D’autres solutions pour la durabilité du secteur

ISPO : certification durable ou concurrente de la RSPO ? Le non-engagement de l’Etat indonésien en faveur de la RSPO est patent et paralysant. Ainsi celuici développe-t-il aujourd’hui sa propre norme de certification dite «  durable  » et appelée ISPO (Indonesian Sustainable Palm Oil). L’ISPO qui devrait être effective en 2014 n’envisage pas la durabilité de la même manière que la RSPO et pour cause, elle a essentiellement été développée en vue de réaliser une compilation de la législation ayant trait à l’industrie du palmier à huile.
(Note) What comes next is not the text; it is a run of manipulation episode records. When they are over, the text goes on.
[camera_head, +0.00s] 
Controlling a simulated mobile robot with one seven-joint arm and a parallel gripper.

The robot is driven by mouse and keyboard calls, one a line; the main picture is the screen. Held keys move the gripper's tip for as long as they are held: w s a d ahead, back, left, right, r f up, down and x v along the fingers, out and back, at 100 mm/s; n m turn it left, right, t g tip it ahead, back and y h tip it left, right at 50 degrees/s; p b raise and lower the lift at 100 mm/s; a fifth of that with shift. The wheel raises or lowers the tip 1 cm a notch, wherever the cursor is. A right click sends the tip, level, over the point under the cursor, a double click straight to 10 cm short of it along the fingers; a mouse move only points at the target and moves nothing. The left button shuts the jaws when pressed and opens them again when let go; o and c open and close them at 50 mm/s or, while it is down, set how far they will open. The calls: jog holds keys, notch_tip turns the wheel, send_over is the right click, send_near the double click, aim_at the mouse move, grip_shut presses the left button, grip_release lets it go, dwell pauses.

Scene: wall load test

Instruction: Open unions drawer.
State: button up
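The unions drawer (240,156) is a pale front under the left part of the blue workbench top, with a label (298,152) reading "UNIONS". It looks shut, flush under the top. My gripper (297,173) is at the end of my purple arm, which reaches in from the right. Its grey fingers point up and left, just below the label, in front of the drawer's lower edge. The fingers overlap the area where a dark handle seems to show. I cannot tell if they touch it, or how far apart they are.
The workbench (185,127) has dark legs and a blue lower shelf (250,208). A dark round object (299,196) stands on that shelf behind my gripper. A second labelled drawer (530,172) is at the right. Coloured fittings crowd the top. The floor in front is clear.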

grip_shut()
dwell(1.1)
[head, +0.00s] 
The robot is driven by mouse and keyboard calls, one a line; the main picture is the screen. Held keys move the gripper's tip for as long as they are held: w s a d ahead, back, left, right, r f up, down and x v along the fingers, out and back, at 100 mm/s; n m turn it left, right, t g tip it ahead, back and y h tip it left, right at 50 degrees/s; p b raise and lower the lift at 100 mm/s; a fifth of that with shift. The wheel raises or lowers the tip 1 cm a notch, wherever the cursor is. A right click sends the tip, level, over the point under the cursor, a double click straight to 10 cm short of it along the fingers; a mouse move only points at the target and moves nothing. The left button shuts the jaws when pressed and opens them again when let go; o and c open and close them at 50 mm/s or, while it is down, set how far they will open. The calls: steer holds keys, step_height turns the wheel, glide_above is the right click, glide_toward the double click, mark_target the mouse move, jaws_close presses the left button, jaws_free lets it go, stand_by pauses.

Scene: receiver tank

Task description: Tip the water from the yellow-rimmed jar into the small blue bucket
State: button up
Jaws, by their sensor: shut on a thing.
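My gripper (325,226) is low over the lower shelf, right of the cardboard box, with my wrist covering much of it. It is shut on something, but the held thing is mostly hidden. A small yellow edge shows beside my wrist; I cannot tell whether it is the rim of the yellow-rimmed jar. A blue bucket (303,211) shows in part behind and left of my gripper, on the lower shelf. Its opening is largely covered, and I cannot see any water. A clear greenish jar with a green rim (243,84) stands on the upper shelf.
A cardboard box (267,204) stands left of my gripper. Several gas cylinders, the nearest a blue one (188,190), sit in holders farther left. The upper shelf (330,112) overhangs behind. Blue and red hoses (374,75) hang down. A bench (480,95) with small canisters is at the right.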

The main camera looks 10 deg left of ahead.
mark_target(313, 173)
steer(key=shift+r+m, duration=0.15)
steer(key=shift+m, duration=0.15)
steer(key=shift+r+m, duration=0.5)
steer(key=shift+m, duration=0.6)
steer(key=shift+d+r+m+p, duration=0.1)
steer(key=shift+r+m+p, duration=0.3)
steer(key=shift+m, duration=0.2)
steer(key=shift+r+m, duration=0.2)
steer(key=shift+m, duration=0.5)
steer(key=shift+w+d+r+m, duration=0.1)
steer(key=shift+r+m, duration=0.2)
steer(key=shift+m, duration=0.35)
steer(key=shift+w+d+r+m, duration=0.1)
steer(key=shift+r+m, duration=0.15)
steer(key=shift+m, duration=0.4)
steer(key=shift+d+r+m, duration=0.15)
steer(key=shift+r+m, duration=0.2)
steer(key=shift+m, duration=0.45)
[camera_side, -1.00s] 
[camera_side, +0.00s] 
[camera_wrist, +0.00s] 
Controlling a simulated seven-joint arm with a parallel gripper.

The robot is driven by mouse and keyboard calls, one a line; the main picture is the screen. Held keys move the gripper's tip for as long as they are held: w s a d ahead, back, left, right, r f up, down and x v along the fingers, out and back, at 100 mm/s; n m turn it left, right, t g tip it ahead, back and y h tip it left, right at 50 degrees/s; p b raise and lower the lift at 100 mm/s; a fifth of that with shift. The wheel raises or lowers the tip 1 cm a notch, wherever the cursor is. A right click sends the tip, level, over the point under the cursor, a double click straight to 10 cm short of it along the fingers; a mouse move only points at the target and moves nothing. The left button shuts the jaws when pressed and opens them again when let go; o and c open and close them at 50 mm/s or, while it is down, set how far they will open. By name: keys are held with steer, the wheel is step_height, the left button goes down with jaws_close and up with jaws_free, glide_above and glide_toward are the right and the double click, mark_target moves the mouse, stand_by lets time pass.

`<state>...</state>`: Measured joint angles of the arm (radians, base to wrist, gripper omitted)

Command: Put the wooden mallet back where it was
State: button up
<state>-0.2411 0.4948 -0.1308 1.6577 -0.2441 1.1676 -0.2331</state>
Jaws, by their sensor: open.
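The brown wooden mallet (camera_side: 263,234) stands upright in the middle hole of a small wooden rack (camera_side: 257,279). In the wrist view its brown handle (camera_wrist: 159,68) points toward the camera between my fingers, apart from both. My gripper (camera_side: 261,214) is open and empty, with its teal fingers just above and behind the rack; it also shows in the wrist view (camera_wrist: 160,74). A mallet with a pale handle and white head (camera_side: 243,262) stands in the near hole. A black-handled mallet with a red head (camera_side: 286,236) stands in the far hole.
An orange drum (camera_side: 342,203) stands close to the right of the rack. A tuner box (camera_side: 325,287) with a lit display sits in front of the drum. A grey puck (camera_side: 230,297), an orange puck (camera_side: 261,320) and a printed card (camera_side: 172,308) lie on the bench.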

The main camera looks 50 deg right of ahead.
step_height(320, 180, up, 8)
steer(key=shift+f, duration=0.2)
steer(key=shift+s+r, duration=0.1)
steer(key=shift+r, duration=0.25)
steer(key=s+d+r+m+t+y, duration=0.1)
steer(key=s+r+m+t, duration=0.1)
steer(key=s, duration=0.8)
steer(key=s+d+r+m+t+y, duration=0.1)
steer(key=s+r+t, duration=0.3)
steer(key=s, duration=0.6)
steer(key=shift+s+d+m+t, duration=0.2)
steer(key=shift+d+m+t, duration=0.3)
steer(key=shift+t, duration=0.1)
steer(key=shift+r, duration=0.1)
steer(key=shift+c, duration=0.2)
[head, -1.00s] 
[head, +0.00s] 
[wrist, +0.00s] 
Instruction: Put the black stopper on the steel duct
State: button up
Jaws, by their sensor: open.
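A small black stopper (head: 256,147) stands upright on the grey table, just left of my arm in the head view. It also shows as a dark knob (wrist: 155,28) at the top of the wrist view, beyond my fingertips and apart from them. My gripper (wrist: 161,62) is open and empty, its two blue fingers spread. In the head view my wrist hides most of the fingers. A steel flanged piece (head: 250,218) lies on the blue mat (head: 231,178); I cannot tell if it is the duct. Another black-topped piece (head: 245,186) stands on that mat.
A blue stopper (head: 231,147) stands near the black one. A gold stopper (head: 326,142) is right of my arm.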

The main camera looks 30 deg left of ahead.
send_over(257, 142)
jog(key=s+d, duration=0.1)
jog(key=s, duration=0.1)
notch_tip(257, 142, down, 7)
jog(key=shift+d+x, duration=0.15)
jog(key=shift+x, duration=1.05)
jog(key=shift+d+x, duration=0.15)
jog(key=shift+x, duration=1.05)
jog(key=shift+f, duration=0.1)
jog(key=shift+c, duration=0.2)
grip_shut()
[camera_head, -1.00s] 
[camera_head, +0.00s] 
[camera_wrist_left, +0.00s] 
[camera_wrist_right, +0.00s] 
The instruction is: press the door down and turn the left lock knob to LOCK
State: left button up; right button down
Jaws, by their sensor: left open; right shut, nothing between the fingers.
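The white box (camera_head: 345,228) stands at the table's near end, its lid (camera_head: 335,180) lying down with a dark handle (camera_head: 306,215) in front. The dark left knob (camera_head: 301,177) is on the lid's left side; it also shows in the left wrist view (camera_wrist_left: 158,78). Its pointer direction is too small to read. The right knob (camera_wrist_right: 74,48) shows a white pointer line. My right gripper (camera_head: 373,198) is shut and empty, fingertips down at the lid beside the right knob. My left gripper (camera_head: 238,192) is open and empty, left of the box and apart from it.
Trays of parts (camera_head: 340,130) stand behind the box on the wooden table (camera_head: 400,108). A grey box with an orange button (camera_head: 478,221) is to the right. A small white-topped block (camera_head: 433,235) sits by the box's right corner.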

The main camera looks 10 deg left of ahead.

En somme, destinée à remédier à une opacité législative et réglementaire persistante et source d’abus, la certification ISPO qui sera imposée à toutes les compagnies implantées en territoire indonésien, semble ne constituer aucune avancée réelle en termes de durabilité même si elle pourrait généraliser l’application des lois indonésiennes comme un minimum requis. Le WWF redoute précisément que le mot « durable » ne leurre les acheteurs d’huile de palme et les consommateurs espérant des garanties de durabilité allant au-delà du minimum requis par le cadre légal indonésien. D’envergure internationale, force est de reconnaître que le schéma de certification RSPO, multi-acteurs et allant au-delà des réglementations, est actuellement l’initiative la plus robuste -même si encore à parfaire- pour la production d’une huile de palme durable. D’autres mesures indispensables à mettre en place pour protéger les forêts indonésiennes Au-delà des certifications volontaires et de la RSPO, d’autres initiatives doivent obligatoirement être envisagées pour mieux protéger la biodiversité tropicale indonésienne. Le financement de la protection et de la conservation et la mise en place de coopérations entre les différents acteurs à l’échelle locale restent des priorités. En ce sens, les initiatives de réduction des émissions liées à la déforestation et à la dégradation des forêts et d’augmentation des stocks de carbone forestier dans les pays en développement, connues sous l’acronyme REDD +, visent à mieux protéger les forêts. Toutefois, en territoire indonésien, même des initiatives existantes -tels que des accords bilatéraux- peuvent être mis en péril par un contexte local difficile, une forte corruption et des pratiques opaques de la part d’un ministère des forêts favorisant toujours les intérêts des entreprises au détriment de ceux des communautés forestières rarement reconnues par leur gouvernement...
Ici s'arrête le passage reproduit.